— Start STORED DATA —

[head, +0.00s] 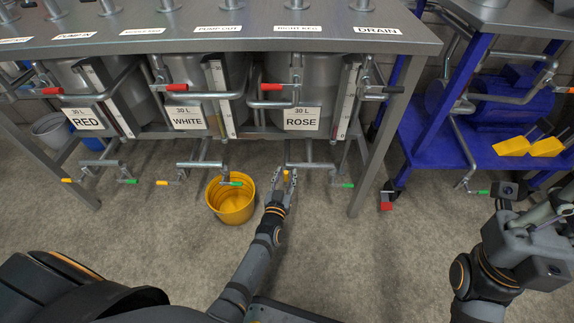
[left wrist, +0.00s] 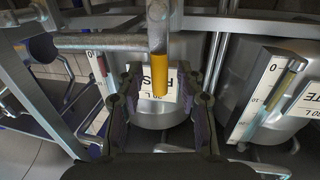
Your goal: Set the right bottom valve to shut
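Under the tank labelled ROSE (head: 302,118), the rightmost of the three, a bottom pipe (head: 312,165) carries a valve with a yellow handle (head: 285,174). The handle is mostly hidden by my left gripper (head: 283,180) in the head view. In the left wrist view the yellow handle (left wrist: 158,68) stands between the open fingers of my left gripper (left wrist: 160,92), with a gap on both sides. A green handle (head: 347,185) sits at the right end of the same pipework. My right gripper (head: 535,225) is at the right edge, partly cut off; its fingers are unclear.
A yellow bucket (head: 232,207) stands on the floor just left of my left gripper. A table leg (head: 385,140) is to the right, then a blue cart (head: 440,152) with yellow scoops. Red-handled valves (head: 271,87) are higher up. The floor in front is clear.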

— End STORED DATA —
— Start STORED DATA —

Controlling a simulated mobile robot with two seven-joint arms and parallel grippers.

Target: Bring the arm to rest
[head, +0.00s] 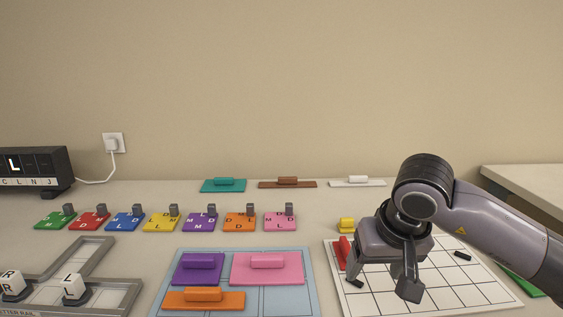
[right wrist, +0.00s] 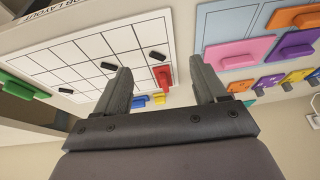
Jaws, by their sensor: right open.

— End STORED DATA —

# REQUIREMENT
Copy the listing above exactly, but only from the line with "[right wrist, +0.00s]" through the line with "Jaws, by their sensor: right open.", including those two lines and excluding any picture.

# WRITTEN ANSWER
[right wrist, +0.00s] 
Jaws, by their sensor: right open.

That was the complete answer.